HARARE – A small column of women trudges along the path to a funeral in Mufiri, in Zimbabwe’s eastern Masvingo district, occasionally tilting their heads to glance grudgingly at the clear sky above.

Discussion among the women braving the searing heat revolves around the sp

ectre of yet another dry season, if the cloudless skies are anything to go by. “If it does not rain soon, we will all starve to death,” said 50-year-old Dorica Zenera, at the head of the column. The other women chorus in agreement.

Meteorologists forecast that the wet season would start at the beginning of October, but three weeks into November only intermittent drizzle has fallen in drought-prone Masvingo, rather than the downpours the farmers need.

“We would not be walking empty-handed if things were normal,” one of the women in the single file commented. “Surely the gods have cursed us.”

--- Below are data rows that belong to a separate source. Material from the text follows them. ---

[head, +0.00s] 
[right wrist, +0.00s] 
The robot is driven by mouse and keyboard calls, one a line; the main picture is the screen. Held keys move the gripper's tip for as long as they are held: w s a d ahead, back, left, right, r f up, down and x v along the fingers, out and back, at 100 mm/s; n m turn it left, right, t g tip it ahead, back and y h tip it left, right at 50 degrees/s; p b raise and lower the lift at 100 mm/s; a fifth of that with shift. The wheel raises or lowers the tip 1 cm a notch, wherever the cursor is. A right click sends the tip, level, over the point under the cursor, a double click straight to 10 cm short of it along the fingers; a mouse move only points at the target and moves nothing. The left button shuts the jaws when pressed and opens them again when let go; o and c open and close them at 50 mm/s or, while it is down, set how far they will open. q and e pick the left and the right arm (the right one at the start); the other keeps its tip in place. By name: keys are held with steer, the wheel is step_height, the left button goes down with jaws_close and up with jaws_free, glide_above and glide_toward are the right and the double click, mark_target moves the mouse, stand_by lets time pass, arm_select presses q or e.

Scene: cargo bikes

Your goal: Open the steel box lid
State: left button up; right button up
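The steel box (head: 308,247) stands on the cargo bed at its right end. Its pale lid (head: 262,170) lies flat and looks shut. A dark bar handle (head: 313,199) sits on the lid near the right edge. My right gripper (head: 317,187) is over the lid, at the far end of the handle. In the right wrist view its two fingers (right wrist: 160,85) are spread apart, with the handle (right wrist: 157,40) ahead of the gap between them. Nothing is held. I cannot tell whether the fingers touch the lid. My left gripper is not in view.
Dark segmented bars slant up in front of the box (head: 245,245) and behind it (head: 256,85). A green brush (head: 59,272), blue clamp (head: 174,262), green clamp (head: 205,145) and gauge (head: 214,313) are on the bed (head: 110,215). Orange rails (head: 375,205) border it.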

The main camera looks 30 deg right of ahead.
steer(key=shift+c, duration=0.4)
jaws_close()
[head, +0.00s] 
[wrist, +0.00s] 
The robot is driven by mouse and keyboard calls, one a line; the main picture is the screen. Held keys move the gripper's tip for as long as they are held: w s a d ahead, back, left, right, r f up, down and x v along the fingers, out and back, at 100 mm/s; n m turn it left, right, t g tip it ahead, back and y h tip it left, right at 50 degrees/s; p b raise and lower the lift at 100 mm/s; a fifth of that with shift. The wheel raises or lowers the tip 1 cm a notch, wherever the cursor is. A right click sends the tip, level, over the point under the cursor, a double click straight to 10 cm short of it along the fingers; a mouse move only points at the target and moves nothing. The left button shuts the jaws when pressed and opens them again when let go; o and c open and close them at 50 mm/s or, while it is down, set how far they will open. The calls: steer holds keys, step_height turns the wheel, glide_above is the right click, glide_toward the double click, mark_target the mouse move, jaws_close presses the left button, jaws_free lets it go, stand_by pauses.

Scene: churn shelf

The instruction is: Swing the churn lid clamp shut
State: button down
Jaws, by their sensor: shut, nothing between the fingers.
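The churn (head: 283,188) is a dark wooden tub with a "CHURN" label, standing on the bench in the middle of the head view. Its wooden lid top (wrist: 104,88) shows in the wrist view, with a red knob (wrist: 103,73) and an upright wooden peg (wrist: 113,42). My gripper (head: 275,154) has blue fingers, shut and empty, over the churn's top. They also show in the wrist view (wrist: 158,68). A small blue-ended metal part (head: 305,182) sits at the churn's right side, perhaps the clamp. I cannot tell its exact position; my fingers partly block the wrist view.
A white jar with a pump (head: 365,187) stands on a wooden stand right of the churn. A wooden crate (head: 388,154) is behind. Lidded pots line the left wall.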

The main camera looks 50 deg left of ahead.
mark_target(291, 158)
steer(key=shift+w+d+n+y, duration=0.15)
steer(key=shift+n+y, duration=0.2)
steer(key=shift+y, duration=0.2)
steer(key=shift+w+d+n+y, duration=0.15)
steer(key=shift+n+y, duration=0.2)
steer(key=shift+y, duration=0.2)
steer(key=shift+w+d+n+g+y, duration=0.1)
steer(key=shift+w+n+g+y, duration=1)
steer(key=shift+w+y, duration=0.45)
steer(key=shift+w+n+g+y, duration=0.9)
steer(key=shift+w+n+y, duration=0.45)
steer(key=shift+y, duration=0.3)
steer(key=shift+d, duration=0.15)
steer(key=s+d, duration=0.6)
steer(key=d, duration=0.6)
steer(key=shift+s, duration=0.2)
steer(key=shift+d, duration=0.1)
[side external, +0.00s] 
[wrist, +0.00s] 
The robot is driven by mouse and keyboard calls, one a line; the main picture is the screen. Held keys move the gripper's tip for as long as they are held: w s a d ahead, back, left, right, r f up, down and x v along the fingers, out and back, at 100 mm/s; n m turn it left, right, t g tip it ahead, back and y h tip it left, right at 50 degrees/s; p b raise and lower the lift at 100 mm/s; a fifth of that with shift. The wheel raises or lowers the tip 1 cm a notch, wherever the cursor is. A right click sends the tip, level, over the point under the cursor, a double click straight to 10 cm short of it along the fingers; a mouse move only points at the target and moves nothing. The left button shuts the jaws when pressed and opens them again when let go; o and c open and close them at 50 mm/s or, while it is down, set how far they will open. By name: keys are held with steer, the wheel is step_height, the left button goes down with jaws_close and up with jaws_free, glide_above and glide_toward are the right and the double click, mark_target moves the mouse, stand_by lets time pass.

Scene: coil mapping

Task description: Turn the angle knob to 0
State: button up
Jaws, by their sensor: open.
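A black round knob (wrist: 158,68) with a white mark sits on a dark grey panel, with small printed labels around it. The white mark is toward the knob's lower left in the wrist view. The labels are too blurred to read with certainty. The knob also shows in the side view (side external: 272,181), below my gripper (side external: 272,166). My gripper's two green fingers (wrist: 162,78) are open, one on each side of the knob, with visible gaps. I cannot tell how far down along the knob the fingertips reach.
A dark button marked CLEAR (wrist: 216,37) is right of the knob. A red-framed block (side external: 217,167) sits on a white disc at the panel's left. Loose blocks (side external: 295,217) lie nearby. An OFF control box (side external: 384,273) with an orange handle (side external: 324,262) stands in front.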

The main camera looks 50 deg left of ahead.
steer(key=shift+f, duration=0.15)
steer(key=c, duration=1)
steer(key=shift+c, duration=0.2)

Severe food shortages in rural Zimbabwe are eroding a revered, age-old custom relating to death in rural communities: bereaved families can no longer afford to provide food for mourners who attend funeral vigils.

In normal circumstances women like Zenera and her companions would make their contribution, carrying small reed baskets or plastic bowls filled with mealie-meal or small bundles of vegetables.

But that has changed.

“At times you feel inclined not to attend a funeral out of discomfort for being unable to help out the bereaved, but absence gives you a lingering sense of guilt,” said Zenera.

She explained that funeral wakes had always been a community responsibility. “Now you feel like you are letting your neighbours down; you feel helpless.”

A Zimbabwe Rural Food Security and Vulnerability Assessment (ZimVAC) report, completed in June but only publicly released last week, estimated that 36 percent of the rural population would be unable to meet household food requirements until the next harvest.

It forecast that 2.3 million people would be food-short between now and the end of December this year, with the figure expected to rise to 2.9 million between January and March next year.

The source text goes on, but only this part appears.